"Some elections back when the 'Mentor' was PM, he threatened the electorate by saying he would find out why those who voted against the PAP did so. That was in a speech after an election when the public was beginning to be brave enough to rub the dictatorship up the right way. I still remember the sinister and menacing tone when Harry Lee made his open threat."From A.K. Tan, in comment to Voting must be kept secret
Pleinelune and I went down to the National Archives during the weekend to verify this claim. A.K. Tan has to be referring to the 1984 General Elections, notable for the loss of 2 seats to the opposition JB Jeyaratnam (WP-Anson) and Chiam See Tong (SDP-Potong Pasir). As the election was on 23 December, we checked the Straits Times from 24-27 December.
There was no account of Papalee issuing threats to find out who voted for whom. The Straits Times in the 1980s had to print every single word of Papalee's speeches; we waded through 5 pages of his election victory speech, printed over 2 days, and found nothing similar to AK Tan's anecdote.
That's not to say there weren't any harsh lectures from the then-PM.
On the morning of 24 December 1984, Papalee made several interesting remarks:
Because they had begun losing seats to the opposition: "at this rate, the one-man, one-vote system could lead to decline and disintegration"
He accused the opposition of "gutter politics": "Every election campaign starts off on a reasonable note, then in order to get the crowds excited, they make more and more brazen, scurrilous, wild accusations." (Like for example, accusing their opponents of planting bombs with their election manifestos?)
Papalee sternly warned the electorate in Potong Pasir and Anson that they would have to live with their choices; "the party would withdraw services to the two opposition-held seats of Anson and Potong Pasir"
Of course, there were the usual admonitions about Singapore descending into riots, that the people must realise this is not a game, you cannot change governments, etc.
However, the best speech came from the recently deceased S Rajaratnam, then Second Deputy Prime Minister in Papalee's cabinet. Said the man wrote the national pledge: "If this is an attempt by voters to blackmail the government, to compromise on important issues or principles, then we must show them we cannot be blackmailed. No government should succumb to blackmail." That was the most chilling quote from the 1984 election, and it didn't come from Papalee.

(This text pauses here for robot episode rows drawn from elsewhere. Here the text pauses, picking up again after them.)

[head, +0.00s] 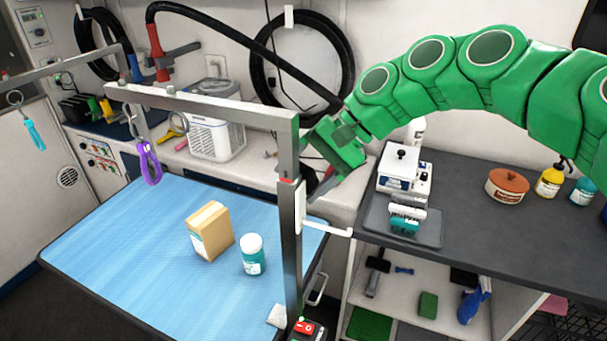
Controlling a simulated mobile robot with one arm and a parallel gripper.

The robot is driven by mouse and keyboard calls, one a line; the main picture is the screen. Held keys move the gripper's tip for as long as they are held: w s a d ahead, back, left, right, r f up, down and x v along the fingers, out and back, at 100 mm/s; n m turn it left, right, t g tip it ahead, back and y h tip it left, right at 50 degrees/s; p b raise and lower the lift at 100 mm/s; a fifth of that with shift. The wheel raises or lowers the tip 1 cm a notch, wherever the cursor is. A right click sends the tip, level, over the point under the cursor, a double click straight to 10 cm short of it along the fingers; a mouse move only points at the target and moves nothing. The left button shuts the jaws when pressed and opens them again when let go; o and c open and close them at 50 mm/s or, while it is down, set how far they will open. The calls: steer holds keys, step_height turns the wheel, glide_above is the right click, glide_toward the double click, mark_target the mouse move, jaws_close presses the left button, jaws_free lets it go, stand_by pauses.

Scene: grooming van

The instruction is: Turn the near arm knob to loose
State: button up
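The near grooming arm is a grey metal post (292,250) standing at the right edge of the blue table, with a horizontal bar (200,105) reaching left from its top. A small red mark and a pale collar (300,207) sit partway up the post. I cannot clearly make out the knob or its setting. My gripper (322,188) is at the end of the green arm, just right of the post at about collar height. The post and the dark background partly hide its fingers, so its opening and any contact are unclear.
The blue table (130,230) bears a cardboard box (210,231) and a white-teal jar (253,255). A white lever (330,228) juts right of the post.

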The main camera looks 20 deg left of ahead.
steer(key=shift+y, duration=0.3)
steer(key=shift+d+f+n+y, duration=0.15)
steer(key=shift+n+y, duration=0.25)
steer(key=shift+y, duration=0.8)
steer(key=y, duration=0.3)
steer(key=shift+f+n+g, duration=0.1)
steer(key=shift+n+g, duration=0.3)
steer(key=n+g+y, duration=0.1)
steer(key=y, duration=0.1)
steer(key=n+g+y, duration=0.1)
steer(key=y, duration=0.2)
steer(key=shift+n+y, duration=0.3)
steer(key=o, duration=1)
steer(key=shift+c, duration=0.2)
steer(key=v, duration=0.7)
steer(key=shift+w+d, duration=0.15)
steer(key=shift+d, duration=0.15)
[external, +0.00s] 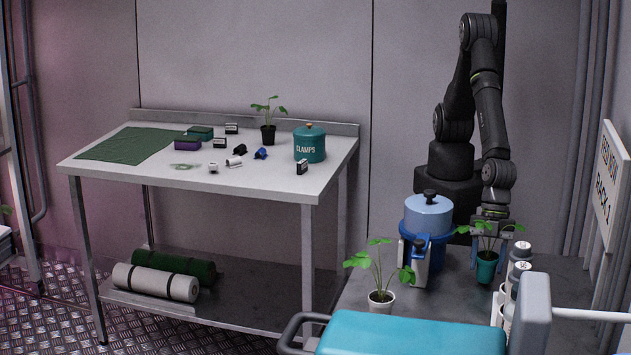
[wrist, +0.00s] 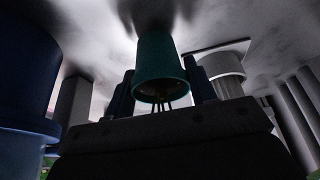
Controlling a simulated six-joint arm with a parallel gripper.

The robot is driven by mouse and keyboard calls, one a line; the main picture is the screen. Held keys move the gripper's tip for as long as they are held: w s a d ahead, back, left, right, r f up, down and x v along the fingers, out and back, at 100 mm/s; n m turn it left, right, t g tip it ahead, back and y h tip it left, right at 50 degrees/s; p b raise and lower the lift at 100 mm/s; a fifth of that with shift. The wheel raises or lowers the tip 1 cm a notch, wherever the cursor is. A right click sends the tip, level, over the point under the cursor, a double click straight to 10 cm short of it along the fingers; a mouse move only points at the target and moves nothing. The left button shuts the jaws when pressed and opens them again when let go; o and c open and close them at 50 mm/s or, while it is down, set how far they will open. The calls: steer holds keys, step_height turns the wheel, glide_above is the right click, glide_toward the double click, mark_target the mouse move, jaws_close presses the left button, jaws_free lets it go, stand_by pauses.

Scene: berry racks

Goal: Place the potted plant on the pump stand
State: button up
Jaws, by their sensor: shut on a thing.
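A leafy plant in a teal pot (external: 487,268) is at my gripper (external: 487,240), at the right of the near counter. In the wrist view the teal pot (wrist: 160,62) sits between the two dark fingers (wrist: 160,88), which are shut on it. I cannot tell whether its base touches the counter. A blue pump-like vessel (external: 428,216) with a pale blue top and black knob stands left of my gripper; a grey-white block is at its front. I cannot tell which part is the pump stand. Another plant in a white pot (external: 380,300) stands at front left.
White bottles (external: 520,262) stand close right of the teal pot. A teal padded top (external: 410,335) lies in front. The left workbench (external: 270,183) holds a black-potted plant (external: 268,134), a teal clamps tin (external: 310,146) and small items.

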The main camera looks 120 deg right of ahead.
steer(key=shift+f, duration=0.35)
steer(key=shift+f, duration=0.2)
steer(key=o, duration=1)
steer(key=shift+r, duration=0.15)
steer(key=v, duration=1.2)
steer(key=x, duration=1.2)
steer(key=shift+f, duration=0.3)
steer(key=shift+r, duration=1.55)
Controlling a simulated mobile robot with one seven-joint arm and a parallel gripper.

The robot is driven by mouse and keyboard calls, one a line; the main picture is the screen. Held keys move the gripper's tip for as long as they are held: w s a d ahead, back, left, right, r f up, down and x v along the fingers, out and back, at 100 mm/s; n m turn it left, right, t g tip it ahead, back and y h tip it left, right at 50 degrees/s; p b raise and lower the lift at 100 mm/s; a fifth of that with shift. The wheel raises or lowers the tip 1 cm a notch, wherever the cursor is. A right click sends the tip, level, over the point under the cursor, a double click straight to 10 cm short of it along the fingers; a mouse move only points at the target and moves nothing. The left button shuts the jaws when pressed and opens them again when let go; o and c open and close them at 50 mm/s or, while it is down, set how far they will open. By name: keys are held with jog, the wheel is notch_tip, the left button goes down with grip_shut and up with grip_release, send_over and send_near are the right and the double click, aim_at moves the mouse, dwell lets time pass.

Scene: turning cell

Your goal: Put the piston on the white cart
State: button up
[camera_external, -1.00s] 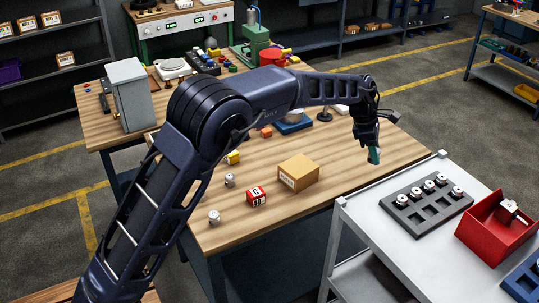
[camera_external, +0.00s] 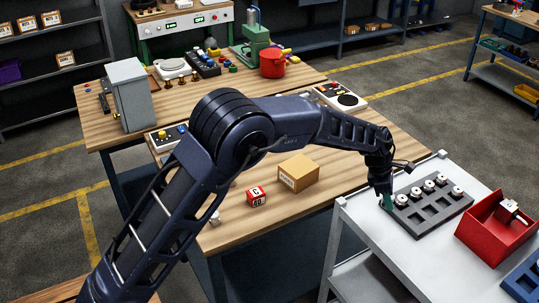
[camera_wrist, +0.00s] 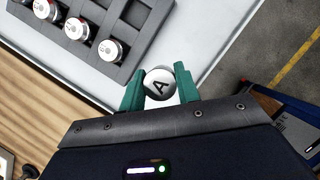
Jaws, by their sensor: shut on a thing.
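My gripper (camera_external: 387,203) is over the white cart (camera_external: 363,228), at the left end of the grey tray. In the wrist view its green fingers (camera_wrist: 160,90) are shut on a piston (camera_wrist: 160,82), a round light part with a black A on its end face. In the outside view the fingers hide the piston. The white cart top also shows in the wrist view (camera_wrist: 218,40), beyond the piston. I cannot tell whether the piston touches the cart or hangs just above it.
The grey tray (camera_external: 437,214) holds several similar round parts in its back row; its front pockets are empty. A red bin (camera_external: 480,236) and a blue tray (camera_external: 522,283) are at right. A cardboard box (camera_external: 298,173) and a red-white cube (camera_external: 257,196) sit on the wooden table.

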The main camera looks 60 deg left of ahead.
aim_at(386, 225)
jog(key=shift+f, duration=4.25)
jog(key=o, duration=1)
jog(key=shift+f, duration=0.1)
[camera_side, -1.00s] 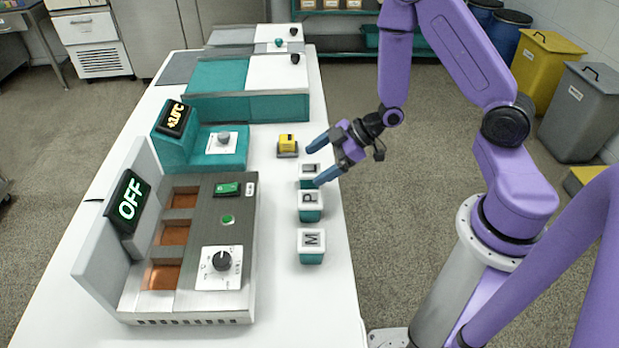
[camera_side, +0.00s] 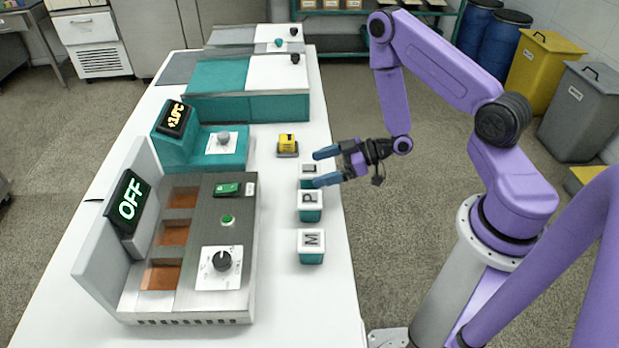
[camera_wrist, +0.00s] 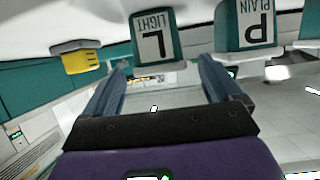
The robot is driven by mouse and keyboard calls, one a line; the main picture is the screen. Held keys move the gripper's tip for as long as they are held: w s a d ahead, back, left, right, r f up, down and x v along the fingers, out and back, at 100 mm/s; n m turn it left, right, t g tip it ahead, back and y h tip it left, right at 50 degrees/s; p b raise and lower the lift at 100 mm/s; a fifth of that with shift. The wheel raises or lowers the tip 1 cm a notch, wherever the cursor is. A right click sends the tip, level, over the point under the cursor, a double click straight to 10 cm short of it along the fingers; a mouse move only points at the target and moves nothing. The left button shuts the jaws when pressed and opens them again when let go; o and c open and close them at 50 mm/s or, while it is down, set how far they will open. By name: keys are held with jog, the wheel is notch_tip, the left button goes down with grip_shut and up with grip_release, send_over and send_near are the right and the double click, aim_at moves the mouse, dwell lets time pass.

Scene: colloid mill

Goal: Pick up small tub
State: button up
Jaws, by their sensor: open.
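Several small white-and-teal tubs stand in a row near the table's right edge. The far one, the L tub (camera_side: 308,170), is partly hidden by my gripper; the P tub (camera_side: 310,205) and M tub (camera_side: 311,246) stand nearer the camera. My gripper (camera_side: 325,167) is open and empty, beside the L tub, its fingers pointing left. In the wrist view, the L tub (camera_wrist: 155,38), marked LIGHT, appears ahead between the open fingers (camera_wrist: 162,68). The P tub (camera_wrist: 250,27), marked PLAIN, is just right of it. I cannot tell whether a finger touches a tub.
A yellow block (camera_side: 287,141) sits on a small grey base beyond the L tub. The mill unit (camera_side: 235,265) with an OFF display (camera_side: 130,201) stands left of the tubs. A teal unit with a knob (camera_side: 223,138) is behind it. White table is clear near the M tub.

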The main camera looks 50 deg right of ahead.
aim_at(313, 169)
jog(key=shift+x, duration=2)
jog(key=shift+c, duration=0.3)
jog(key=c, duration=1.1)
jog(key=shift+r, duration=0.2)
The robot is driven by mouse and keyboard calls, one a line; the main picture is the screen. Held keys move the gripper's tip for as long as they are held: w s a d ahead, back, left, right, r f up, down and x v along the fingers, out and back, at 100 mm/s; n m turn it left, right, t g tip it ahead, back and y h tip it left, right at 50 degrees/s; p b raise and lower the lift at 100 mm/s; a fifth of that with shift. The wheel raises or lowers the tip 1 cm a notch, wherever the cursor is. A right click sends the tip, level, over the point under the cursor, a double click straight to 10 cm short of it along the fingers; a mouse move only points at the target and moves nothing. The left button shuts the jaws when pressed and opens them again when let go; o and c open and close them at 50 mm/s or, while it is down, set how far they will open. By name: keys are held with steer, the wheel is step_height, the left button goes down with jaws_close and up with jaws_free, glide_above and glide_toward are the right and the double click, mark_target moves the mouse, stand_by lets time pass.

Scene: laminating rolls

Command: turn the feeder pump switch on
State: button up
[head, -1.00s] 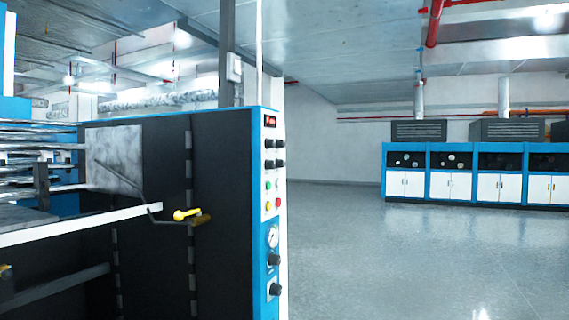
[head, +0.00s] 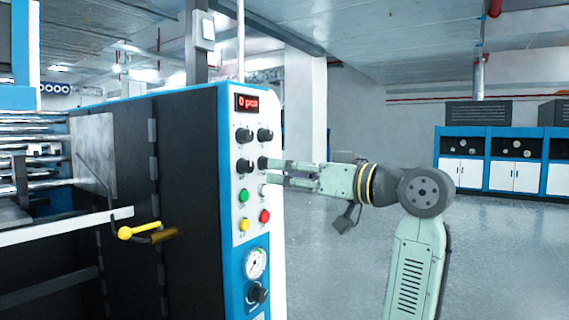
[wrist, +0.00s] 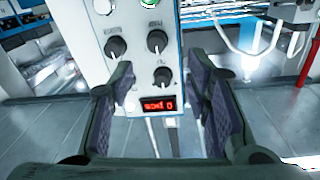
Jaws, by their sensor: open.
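The control panel (head: 232,215) on the machine's near end carries several black rotary switches; their labels are too small to read, so I cannot tell which is the feeder pump switch. In the head view they are upper left (head: 244,135), upper right (head: 265,135), lower left (head: 244,166) and lower right (head: 263,162). My gripper (head: 276,173) is open beside the lower right one, its fingertips near the panel; contact is unclear. In the wrist view, inverted, my gripper (wrist: 163,84) spreads its fingers either side of one black switch (wrist: 162,77) and the red display (wrist: 160,105), holding nothing.
Below the switches are a green button (head: 243,196), a red button (head: 264,216), a yellow button (head: 244,224) and a gauge (head: 256,263). A yellow-handled crank (head: 125,233) sticks out at left. Blue-white cabinets (head: 490,165) stand far back right. Open floor lies between.

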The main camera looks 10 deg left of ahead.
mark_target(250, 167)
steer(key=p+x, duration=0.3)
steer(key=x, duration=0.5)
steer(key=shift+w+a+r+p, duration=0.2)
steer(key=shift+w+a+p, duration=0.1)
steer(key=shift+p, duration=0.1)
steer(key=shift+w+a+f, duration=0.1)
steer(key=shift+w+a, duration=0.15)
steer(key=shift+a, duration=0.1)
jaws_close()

It was Rajaratnam who made the threat AK Tan remembers. In "Genuine distress or blackmail, asks Raja", the then-2DPM wanted to find out whether the vote swing to the opposition was a genuine distress signal or an attempt by voters to blackmail the Whiteshirts. He then followed up by saying "we must show them that we cannot be blackmailed". Perhaps due to the passage of time, we now have the impression that it was Papalee who threatened "he would find out why those who voted against the PAP did so"?
Now, on that night, with Papalee raised a clenched fist at the microphone during the election victory speech and interview, with Rajaratnam, Mah Bow Tan, Richard Hu taking turns to reiterate their leader's disappointments, one threat would've seemed indistinguishable from the next.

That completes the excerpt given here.